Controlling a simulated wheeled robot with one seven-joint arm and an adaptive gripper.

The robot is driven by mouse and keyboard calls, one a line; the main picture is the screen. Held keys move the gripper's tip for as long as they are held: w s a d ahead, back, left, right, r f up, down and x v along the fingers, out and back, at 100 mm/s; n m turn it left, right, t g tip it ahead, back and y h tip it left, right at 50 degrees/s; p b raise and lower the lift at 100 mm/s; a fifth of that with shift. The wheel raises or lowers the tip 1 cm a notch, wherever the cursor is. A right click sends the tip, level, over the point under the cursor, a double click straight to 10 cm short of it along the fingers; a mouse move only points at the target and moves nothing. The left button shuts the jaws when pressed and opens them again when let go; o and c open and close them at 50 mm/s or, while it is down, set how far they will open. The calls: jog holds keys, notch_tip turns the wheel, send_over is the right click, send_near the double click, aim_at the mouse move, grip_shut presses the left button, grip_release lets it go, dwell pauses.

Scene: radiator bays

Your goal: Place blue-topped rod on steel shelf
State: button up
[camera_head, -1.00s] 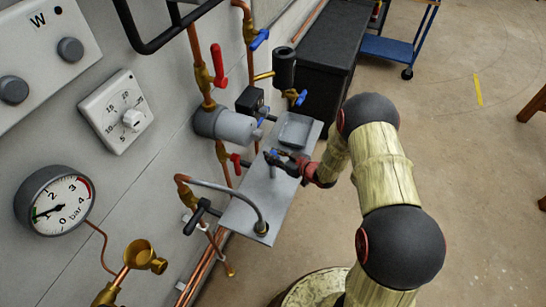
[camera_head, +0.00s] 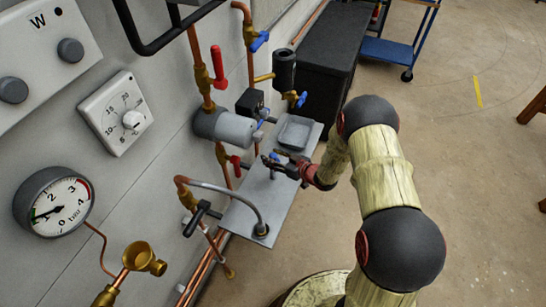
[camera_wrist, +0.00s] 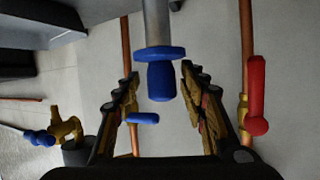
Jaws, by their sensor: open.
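The blue-topped rod (camera_wrist: 160,65) is a thin grey rod with a blue collar and blue cap. In the head view its grey shaft (camera_head: 272,174) appears to stand upright on the steel shelf (camera_head: 247,208), its top partly hidden by my gripper. My gripper (camera_head: 275,159) is open beside the rod's top. In the wrist view, which looks upside down, the blue cap lies between the spread fingers of my gripper (camera_wrist: 160,98), with a gap on both sides. The rod's foot is outside the wrist view.
A grey tray (camera_head: 295,132) sits at the shelf's far end. A bent grey hose (camera_head: 235,190) meets the near end. Copper pipes, a grey cylinder (camera_head: 230,129) and a red-handled valve (camera_wrist: 257,95) crowd the wall side. Open floor lies right of the shelf.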

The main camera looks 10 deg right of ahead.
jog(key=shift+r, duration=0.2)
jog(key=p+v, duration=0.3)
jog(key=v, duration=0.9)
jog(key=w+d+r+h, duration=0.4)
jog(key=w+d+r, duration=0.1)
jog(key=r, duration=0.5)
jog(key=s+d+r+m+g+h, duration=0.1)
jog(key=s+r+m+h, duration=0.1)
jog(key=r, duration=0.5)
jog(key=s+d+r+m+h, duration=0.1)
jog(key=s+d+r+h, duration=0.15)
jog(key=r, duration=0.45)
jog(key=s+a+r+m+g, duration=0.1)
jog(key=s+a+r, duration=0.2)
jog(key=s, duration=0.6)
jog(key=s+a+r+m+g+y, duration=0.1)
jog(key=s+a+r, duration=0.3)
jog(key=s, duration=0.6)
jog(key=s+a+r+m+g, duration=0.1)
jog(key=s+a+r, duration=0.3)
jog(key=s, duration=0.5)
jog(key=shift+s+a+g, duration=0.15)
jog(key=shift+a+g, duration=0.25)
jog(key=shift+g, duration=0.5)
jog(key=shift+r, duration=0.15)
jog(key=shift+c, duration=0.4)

════════════════

The pictures should not be reproduced; quote all of the other material exactly.

# REPLY
Controlling a simulated wheeled robot with one seven-joint arm and an adaptive gripper.

The robot is driven by mouse and keyboard calls, one a line; the main picture is the screen. Held keys move the gripper's tip for as long as they are held: w s a d ahead, back, left, right, r f up, down and x v along the fingers, out and back, at 100 mm/s; n m turn it left, right, t g tip it ahead, back and y h tip it left, right at 50 degrees/s; p b raise and lower the lift at 100 mm/s; a fifth of that with shift. The wheel raises or lowers the tip 1 cm a notch, wherever the cursor is. A right click sends the tip, level, over the point under the cursor, a double click straight to 10 cm short of it along the fingers; a mouse move only points at the target and moves nothing. The left button shuts the jaws when pressed and opens them again when let go; o and c open and close them at 50 mm/s or, while it is down, set how far they will open. The calls: jog holds keys, notch_tip turns the wheel, send_over is the right click, send_near the double click, aim_at the mouse move, grip_shut presses the left button, grip_release lets it go, dwell pauses.

Scene: radiator bays

Your goal: Place blue-topped rod on steel shelf
State: button up
[camera_head, -1.00s] 
[camera_head, +0.00s] 
[camera_wrist, +0.00s] 
Jaws, by their sensor: open.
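The blue-topped rod (camera_wrist: 160,65) is a thin grey rod with a blue collar and blue cap. In the head view its grey shaft (camera_head: 272,174) appears to stand upright on the steel shelf (camera_head: 247,208), its top partly hidden by my gripper. My gripper (camera_head: 275,159) is open beside the rod's top. In the wrist view, which looks upside down, the blue cap lies between the spread fingers of my gripper (camera_wrist: 160,98), with a gap on both sides. The rod's foot is outside the wrist view.
A grey tray (camera_head: 295,132) sits at the shelf's far end. A bent grey hose (camera_head: 235,190) meets the near end. Copper pipes, a grey cylinder (camera_head: 230,129) and a red-handled valve (camera_wrist: 257,95) crowd the wall side. Open floor lies right of the shelf.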

The main camera looks 10 deg right of ahead.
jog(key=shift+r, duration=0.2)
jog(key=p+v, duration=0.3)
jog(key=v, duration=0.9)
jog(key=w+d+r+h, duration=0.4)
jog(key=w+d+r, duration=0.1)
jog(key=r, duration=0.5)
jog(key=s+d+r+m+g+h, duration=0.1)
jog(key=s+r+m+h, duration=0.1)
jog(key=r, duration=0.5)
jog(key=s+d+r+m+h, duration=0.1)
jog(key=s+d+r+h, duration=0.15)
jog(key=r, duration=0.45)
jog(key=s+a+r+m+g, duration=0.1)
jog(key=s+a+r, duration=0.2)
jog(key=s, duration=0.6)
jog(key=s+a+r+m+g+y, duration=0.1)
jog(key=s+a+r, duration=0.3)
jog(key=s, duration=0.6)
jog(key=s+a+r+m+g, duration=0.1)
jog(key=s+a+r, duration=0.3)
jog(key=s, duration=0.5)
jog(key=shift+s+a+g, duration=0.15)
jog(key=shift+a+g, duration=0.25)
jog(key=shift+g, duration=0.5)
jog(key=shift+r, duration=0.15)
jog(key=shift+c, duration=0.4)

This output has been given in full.